Data extract:
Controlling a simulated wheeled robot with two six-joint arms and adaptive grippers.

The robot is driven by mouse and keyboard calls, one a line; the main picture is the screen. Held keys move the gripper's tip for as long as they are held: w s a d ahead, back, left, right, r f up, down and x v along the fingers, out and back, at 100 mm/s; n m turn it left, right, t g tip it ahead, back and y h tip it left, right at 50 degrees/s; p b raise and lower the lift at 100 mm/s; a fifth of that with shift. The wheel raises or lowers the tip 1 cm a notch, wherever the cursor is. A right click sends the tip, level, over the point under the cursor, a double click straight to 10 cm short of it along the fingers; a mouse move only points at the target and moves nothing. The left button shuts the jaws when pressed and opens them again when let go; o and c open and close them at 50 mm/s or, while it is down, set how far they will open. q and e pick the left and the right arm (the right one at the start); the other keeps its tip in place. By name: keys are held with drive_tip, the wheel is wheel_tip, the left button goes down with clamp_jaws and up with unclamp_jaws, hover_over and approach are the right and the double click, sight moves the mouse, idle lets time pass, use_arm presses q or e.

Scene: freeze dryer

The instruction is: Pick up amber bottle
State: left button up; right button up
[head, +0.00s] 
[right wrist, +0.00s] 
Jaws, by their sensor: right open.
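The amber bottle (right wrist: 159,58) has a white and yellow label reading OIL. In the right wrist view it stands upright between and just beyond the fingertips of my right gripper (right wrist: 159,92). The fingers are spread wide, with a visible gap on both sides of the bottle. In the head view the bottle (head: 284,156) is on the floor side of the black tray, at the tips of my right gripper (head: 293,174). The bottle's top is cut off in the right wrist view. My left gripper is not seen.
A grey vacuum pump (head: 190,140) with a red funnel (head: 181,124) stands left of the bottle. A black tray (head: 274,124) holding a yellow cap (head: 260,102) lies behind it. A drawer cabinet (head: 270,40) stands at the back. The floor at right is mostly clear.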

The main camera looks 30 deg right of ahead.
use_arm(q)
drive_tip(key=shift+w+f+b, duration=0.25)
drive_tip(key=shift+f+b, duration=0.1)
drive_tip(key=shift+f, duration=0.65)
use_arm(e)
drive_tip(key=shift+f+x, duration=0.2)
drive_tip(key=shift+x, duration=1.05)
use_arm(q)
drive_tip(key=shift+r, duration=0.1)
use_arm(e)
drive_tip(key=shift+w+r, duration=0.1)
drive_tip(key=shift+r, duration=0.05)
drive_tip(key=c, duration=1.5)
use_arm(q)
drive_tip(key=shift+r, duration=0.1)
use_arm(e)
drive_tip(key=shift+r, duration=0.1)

Prompt:
All of the material above needs to be copied exactly.

Finished task:
Controlling a simulated wheeled robot with two six-joint arms and adaptive grippers.

The robot is driven by mouse and keyboard calls, one a line; the main picture is the screen. Held keys move the gripper's tip for as long as they are held: w s a d ahead, back, left, right, r f up, down and x v along the fingers, out and back, at 100 mm/s; n m turn it left, right, t g tip it ahead, back and y h tip it left, right at 50 degrees/s; p b raise and lower the lift at 100 mm/s; a fifth of that with shift. The wheel raises or lowers the tip 1 cm a notch, wherever the cursor is. A right click sends the tip, level, over the point under the cursor, a double click straight to 10 cm short of it along the fingers; a mouse move only points at the target and moves nothing. The left button shuts the jaws when pressed and opens them again when let go; o and c open and close them at 50 mm/s or, while it is down, set how far they will open. q and e pick the left and the right arm (the right one at the start); the other keeps its tip in place. By name: keys are held with drive_tip, the wheel is wheel_tip, the left button goes down with clamp_jaws and up with unclamp_jaws, hover_over and approach are the right and the double click, sight moves the mouse, idle lets time pass, use_arm presses q or e.

Scene: freeze dryer

The instruction is: Pick up amber bottle
State: left button up; right button up
[head, +0.00s] 
[right wrist, +0.00s] 
Jaws, by their sensor: right open.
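The amber bottle (right wrist: 159,58) has a white and yellow label reading OIL. In the right wrist view it stands upright between and just beyond the fingertips of my right gripper (right wrist: 159,92). The fingers are spread wide, with a visible gap on both sides of the bottle. In the head view the bottle (head: 284,156) is on the floor side of the black tray, at the tips of my right gripper (head: 293,174). The bottle's top is cut off in the right wrist view. My left gripper is not seen.
A grey vacuum pump (head: 190,140) with a red funnel (head: 181,124) stands left of the bottle. A black tray (head: 274,124) holding a yellow cap (head: 260,102) lies behind it. A drawer cabinet (head: 270,40) stands at the back. The floor at right is mostly clear.

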The main camera looks 30 deg right of ahead.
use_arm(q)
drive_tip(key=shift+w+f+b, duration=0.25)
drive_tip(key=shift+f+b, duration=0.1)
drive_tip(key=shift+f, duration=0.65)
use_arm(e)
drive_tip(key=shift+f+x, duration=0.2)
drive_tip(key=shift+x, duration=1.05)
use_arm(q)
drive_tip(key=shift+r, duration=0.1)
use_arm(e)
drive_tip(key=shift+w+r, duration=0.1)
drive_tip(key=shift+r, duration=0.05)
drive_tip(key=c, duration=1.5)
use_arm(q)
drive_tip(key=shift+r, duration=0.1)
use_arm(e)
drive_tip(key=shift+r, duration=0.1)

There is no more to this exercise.